Aim: Reproduce all of the records exactly.

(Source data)

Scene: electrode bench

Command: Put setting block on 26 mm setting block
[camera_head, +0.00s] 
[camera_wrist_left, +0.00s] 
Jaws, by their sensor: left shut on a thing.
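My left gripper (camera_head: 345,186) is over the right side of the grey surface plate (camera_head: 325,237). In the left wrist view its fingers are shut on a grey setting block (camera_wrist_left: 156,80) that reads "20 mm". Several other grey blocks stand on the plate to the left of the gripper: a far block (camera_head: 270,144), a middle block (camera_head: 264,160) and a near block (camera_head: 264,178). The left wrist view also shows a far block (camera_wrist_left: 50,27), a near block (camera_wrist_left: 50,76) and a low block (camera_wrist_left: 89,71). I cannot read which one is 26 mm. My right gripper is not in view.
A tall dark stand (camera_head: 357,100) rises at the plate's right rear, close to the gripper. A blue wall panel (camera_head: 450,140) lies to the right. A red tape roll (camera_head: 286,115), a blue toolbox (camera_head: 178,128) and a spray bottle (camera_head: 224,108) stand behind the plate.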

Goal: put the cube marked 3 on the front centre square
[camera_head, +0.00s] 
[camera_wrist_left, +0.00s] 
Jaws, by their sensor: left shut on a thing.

Exercise answer:
Scene: electrode bench

Command: Put setting block on 26 mm setting block
[camera_head, +0.00s] 
[camera_wrist_left, +0.00s] 
Jaws, by their sensor: left shut on a thing.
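My left gripper (camera_head: 345,186) is over the right side of the grey surface plate (camera_head: 325,237). In the left wrist view its fingers are shut on a grey setting block (camera_wrist_left: 156,80) that reads "20 mm". Several other grey blocks stand on the plate to the left of the gripper: a far block (camera_head: 270,144), a middle block (camera_head: 264,160) and a near block (camera_head: 264,178). The left wrist view also shows a far block (camera_wrist_left: 50,27), a near block (camera_wrist_left: 50,76) and a low block (camera_wrist_left: 89,71). I cannot read which one is 26 mm. My right gripper is not in view.
A tall dark stand (camera_head: 357,100) rises at the plate's right rear, close to the gripper. A blue wall panel (camera_head: 450,140) lies to the right. A red tape roll (camera_head: 286,115), a blue toolbox (camera_head: 178,128) and a spray bottle (camera_head: 224,108) stand behind the plate.

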Goal: put the cube marked 3 on the front centre square
[camera_head, +0.00s] 
[camera_wrist_left, +0.00s] 
Jaws, by their sensor: left shut on a thing.

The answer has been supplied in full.